I think people's displeasure at the fact that the church is being destroyed is not motivated by religious beliefs or any feelings (positive or otherwise) towards the Catholic Church, but rather the pointless destruction of history for the sake of corporate greed. I come from a long line of proud atheists but I have no problem admitting that some of the most beautiful buildings in the world are religious structures.

Anonymous said...

This church was sold by the Catholic church because they could not justify the expense of keeping a nearly unattended building going. Nobody stepped up to save it as with the historically very important St Brigid's on Ave B. A big luxury building like those on Houston will be built here, maybe a Whole Foods like market will rent the ground floor. Maybe some other business' which employ New Yorkers will take some space. A lot of people (although certainly not poets and artists) will live here and space that was dormant for years (except the flea market) will be a place that is alive again. This was a battle none of could win, focus on the smaller ones like the 7-11 attack those are the kind a community has a chance of defeating.

rob said...

1:47 -- It wasn't the expense of maintenance that closed it. If real estate values here hadn't risen, the Archdiocese would not and could not have sold it and the flea market, which was a joy to the entire community, would still be here Saturdays and Sundays. The Archdiocese weighed the congregation against the options, and chose to cash in.

Anonymous said...

It wasn't La Sagrada Familia Better question to ask what did the Archdiocese do with the money? Bright side blue collar construction jobs for a while and a piece of real estate back on the tax rolls.

Anonymous said...

...a piece of real estate on the tax rolls if and only if the developer did not receive a 10 or 20 year reprieve or other type of incentive/deal with the city.
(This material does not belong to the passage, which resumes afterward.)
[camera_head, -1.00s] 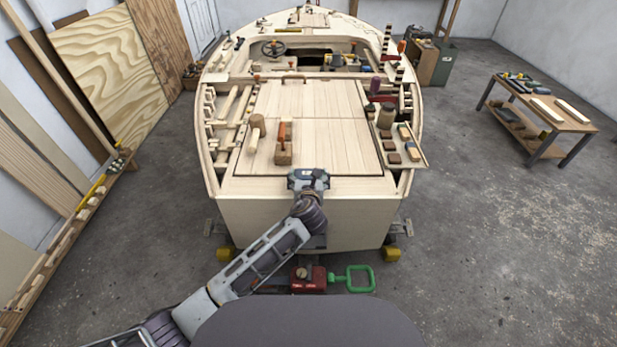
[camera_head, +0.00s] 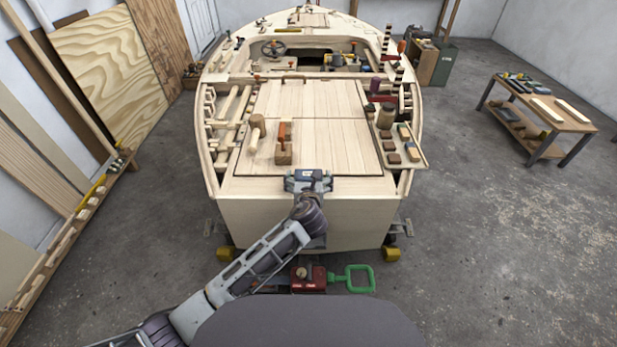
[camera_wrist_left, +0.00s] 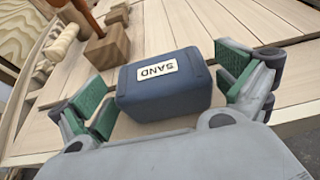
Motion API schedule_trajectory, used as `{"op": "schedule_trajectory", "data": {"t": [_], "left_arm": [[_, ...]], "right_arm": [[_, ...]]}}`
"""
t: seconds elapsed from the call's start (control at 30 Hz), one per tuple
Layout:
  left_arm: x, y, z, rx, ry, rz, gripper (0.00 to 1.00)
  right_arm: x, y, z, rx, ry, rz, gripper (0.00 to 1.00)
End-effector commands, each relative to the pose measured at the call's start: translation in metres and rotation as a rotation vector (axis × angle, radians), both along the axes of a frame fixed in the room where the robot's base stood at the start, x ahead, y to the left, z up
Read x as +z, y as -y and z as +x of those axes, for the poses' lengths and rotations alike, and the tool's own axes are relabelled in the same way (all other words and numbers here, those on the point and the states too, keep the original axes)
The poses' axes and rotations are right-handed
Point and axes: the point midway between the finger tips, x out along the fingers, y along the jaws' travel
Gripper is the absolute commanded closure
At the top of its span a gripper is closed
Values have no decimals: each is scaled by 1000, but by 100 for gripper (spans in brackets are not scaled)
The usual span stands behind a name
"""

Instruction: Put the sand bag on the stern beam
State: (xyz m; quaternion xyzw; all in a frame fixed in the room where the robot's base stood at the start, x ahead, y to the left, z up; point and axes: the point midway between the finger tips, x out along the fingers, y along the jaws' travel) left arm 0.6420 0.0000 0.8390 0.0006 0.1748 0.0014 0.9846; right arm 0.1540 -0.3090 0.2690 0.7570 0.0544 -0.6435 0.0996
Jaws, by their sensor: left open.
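The sand bag (camera_wrist_left: 165,84) is a dark blue block with a white SAND label. It sits on pale wood between the green finger pads of my left gripper (camera_wrist_left: 165,92) in the left wrist view, with gaps at both sides. In the head view the sand bag (camera_head: 308,174) shows small at the boat's near end, on the pale stern beam (camera_head: 250,187). My left gripper (camera_head: 308,181) is open around it there. The bag's underside is hidden. My right gripper is not in view.
A wooden block with an orange handle (camera_head: 283,150) and a mallet (camera_head: 256,130) lie on the deck beyond. A tray of small blocks (camera_head: 418,160) is at the right. A red tool with a green handle (camera_head: 352,279) is below the stern. The beam is clear both sides.

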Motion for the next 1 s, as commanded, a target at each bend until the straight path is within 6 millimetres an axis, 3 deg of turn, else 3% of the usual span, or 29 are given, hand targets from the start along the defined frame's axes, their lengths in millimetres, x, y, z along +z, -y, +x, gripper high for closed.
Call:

That info may be available somewhere, somehow... (?)

Anonymous said...

No new pics of the demolition I guess soon the back hoes will be digging the foundation and my favorite the fresh smell of pouring concrete in the morning.

Unknown said...

Catholic churches and institutions like Saint Vincent's, Cabrini, and schools have been shutting down for quite some time although it looks like a wrap up now.
I'm reminded of two observations; one by George Trow in his 1983 essay The Context of No Context:

"New York is an inhuman machine put together to serve the most ambitious interests of a certain part of American secular society...In human terms, there is no reason to live in New York."

And before Trow, George Santayana's observation That the reign of a ruthless Social Darwinism will become most obvious as the Catholic Church seems to disappear.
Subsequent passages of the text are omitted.